I found Nicky. I can still see myself leaning over that railing and I can still hear myself screaming. When my uncle arrived to find his dog, his rage and his anger ricocheted from wall to wall in the house.

I held this, this one episode, against my grandmother for decades.

When walking my dog in the mornings, I listen to Mary Karr read her memoir LIT.  In the last paragraphs … “Gliding off a shop window I see my mother’s winged cheekbones and marble complexion and they halt me in my tracks. But it’s only my face, impersonating hers.”

In my driver’s license photo, I see my mother. Stern, unwilling, annoyed. Trapped for hours at the DMV. When I get out of the shower and comb back my gray-black hair, I see my grandmother. Her hairline. Her widow’s peak. My hairline. My widow’s peak.

Reflection.  I read Margaret Atwood’s poem “Siren Song”:

Shall I tell you the secret

and if I do, will you get me

out of this bird suit?

I don’t enjoy it here

squatting on this island

looking picturesque and mythical

with these two feathery maniacs,

I don’t enjoy singing

this trio, fatal and valuable.

This trio, fatal and valuable. My grandmother, my mother, me.

I think of Nicky now and wonder, why didn’t I sneak him into the house, hide him in the basement, bring him in against my grandmother’s will.  My grandmother is dead.  My mother is dead.  I find my own fault.

The birds keep coming, keep crashing into their reflections.

Tuesday I was in the kitchen when I heard the crash.
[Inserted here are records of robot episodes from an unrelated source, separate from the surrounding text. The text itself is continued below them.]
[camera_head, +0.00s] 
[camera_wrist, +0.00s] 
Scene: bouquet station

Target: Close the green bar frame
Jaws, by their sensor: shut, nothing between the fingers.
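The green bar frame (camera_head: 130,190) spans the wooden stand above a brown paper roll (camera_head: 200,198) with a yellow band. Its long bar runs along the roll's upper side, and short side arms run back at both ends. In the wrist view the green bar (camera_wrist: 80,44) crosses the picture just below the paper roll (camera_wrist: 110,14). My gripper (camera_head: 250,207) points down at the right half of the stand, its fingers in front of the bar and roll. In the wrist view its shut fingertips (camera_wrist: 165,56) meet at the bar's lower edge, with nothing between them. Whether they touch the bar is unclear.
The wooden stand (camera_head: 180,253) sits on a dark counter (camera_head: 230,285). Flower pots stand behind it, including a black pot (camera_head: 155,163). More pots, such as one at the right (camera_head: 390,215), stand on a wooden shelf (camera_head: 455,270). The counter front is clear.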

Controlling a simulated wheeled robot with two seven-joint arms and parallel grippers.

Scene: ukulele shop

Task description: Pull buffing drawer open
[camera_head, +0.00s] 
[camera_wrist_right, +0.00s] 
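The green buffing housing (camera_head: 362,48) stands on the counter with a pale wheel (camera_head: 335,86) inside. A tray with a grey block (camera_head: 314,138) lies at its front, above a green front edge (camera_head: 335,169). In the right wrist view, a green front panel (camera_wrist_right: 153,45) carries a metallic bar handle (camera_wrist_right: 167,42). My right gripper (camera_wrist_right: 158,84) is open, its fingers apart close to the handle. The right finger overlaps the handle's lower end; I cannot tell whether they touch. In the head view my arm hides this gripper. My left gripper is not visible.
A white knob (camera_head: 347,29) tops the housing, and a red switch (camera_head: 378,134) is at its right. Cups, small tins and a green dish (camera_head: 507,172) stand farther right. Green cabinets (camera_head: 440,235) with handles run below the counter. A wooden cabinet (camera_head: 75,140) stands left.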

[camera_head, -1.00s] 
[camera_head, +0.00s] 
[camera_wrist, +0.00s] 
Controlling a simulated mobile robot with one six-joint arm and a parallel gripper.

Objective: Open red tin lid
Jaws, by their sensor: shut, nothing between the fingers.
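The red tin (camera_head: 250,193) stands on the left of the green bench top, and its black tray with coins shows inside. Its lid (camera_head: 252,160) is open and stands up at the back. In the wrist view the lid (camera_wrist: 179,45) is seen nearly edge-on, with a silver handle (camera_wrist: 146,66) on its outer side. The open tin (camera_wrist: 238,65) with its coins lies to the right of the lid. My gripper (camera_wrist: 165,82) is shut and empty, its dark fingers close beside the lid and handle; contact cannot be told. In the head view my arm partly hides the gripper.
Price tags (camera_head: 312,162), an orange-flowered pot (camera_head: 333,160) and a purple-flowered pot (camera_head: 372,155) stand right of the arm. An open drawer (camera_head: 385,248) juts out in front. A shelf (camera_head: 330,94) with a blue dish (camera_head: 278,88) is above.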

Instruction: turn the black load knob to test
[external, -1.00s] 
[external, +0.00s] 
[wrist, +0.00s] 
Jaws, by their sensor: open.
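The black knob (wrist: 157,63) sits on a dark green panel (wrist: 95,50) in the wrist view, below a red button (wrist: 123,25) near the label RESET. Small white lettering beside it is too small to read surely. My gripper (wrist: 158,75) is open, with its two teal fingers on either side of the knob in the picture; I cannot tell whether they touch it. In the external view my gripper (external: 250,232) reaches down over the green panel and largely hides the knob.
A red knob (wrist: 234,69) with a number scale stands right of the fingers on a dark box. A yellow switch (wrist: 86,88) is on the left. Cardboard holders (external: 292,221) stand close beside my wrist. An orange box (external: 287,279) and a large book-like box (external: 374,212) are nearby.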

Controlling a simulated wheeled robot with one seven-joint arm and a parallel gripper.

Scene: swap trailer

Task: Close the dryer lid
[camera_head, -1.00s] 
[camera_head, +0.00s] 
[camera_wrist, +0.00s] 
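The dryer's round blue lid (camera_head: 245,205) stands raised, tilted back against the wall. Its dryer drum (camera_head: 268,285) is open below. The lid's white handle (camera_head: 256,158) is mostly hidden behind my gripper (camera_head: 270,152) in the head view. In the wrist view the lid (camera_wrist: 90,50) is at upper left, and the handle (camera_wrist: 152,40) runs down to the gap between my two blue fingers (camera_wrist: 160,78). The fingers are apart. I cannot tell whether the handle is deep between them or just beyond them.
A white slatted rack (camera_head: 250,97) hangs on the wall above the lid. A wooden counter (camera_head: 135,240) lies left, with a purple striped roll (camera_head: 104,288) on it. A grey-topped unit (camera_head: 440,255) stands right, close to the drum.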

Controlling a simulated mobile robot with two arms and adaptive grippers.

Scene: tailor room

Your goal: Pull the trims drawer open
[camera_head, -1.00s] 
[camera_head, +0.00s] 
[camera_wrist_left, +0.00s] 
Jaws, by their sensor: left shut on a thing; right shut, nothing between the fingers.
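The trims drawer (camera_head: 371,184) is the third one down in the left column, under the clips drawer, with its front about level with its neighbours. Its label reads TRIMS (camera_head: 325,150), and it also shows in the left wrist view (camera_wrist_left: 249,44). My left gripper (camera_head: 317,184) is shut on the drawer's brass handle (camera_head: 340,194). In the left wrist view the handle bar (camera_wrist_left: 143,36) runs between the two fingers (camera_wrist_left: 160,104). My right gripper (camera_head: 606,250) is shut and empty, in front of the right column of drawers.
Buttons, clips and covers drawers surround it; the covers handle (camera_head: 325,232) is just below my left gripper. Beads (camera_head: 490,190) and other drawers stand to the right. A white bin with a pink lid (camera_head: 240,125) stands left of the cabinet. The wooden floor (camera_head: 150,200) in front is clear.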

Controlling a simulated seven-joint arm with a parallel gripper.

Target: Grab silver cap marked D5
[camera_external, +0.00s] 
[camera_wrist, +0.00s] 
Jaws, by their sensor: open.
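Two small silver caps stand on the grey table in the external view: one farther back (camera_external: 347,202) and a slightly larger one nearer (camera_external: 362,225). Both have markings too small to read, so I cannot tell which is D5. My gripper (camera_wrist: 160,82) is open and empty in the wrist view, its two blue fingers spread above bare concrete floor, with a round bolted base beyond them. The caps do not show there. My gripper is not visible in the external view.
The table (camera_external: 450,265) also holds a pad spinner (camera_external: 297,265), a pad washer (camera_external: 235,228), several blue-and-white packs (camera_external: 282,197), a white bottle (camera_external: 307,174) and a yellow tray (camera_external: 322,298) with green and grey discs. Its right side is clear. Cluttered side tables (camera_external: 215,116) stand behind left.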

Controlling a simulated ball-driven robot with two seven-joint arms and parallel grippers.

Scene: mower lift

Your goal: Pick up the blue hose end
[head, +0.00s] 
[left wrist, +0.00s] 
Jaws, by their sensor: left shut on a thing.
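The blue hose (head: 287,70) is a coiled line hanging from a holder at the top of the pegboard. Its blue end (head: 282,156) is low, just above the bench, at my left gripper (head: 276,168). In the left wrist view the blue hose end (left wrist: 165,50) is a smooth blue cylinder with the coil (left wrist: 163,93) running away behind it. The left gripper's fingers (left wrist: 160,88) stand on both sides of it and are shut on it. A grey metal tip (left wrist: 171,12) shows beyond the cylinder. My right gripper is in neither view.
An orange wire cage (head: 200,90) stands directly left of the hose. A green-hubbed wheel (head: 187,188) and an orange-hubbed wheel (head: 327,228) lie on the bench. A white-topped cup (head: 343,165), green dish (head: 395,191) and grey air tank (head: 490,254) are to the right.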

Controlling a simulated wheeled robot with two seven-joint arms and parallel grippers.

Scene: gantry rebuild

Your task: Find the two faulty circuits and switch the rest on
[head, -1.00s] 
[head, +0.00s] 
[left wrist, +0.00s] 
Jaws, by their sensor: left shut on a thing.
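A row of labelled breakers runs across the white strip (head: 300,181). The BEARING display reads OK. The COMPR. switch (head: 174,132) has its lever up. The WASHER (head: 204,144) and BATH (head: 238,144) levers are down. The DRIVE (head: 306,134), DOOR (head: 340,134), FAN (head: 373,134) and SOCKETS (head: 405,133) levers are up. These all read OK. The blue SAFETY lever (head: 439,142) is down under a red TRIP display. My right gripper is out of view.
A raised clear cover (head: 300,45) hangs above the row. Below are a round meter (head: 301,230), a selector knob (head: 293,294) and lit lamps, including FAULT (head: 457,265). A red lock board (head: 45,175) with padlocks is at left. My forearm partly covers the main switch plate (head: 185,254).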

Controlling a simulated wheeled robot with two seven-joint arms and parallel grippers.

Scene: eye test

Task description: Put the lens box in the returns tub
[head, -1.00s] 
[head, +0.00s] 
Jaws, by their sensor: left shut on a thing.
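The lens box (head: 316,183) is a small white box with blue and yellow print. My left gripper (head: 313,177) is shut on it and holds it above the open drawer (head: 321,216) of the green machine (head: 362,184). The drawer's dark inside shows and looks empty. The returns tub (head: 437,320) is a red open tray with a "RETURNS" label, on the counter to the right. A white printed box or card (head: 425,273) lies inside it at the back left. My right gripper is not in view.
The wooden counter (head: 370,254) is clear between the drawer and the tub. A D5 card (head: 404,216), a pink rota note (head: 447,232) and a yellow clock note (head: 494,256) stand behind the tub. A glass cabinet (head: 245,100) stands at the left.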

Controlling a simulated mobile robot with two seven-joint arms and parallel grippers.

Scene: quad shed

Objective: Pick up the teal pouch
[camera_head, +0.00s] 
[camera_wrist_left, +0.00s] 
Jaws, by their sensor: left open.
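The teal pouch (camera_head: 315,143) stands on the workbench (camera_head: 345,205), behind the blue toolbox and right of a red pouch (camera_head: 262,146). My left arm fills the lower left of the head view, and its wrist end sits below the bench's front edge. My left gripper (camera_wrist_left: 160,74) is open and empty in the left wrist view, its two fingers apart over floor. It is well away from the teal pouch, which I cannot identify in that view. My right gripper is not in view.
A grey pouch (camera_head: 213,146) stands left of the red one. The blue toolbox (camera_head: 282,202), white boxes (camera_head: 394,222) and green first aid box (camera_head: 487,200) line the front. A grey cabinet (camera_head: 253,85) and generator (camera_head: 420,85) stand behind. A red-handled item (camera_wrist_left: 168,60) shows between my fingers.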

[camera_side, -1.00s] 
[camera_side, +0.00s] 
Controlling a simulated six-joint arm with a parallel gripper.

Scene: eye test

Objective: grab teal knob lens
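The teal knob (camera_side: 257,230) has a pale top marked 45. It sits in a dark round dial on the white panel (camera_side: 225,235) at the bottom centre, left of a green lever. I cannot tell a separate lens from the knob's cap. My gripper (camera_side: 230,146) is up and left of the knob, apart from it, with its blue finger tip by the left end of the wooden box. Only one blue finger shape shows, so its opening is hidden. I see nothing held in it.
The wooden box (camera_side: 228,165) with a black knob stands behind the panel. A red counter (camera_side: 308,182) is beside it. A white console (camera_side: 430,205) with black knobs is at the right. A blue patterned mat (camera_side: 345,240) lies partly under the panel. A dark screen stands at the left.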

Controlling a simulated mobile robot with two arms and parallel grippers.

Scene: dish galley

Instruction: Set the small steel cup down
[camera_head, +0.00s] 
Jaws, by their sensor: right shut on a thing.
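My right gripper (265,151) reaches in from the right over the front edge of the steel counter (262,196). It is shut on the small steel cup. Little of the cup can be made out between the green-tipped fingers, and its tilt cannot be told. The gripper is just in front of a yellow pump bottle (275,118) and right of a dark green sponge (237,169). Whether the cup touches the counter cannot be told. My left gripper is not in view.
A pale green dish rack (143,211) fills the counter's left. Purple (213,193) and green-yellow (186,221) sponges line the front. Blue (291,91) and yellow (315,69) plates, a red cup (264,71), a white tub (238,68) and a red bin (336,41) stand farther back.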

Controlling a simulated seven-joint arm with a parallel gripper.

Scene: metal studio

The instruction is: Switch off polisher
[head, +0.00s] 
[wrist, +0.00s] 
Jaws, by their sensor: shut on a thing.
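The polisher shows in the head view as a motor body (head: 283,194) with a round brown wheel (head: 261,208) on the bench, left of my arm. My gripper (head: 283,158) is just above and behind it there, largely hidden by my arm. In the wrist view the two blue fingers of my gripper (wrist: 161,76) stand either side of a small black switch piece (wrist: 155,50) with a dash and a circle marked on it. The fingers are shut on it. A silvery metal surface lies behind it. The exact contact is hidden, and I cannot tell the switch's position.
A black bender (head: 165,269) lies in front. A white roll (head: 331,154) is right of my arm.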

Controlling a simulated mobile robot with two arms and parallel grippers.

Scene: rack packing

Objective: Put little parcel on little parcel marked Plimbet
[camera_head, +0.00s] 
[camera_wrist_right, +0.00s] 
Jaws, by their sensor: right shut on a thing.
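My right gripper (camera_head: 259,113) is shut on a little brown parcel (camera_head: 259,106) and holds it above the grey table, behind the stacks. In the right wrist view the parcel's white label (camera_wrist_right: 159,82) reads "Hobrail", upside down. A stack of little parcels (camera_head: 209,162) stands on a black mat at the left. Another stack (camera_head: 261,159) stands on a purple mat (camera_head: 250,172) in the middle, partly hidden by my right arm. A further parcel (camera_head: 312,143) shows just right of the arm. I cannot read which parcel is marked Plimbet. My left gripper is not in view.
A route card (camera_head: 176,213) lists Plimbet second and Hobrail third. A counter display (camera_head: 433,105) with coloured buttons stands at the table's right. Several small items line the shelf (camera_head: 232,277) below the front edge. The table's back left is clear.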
Outside on the deck the bird lay whole and still, too still, neck broken, so I went to find a piece of cloth.

When I picked her up the bird was so warm, so soft, so green in her feathers, still like she was sleeping, just sleeping, and I held her as gently admiringly as I could, supporting her head the way you would hold a newborn.

I look up.  From the outside, from the bird’s view, I see the mirror, the reflection of the trees.  The calling.  I hold her, so fragile and so light, like air in my cupped hands.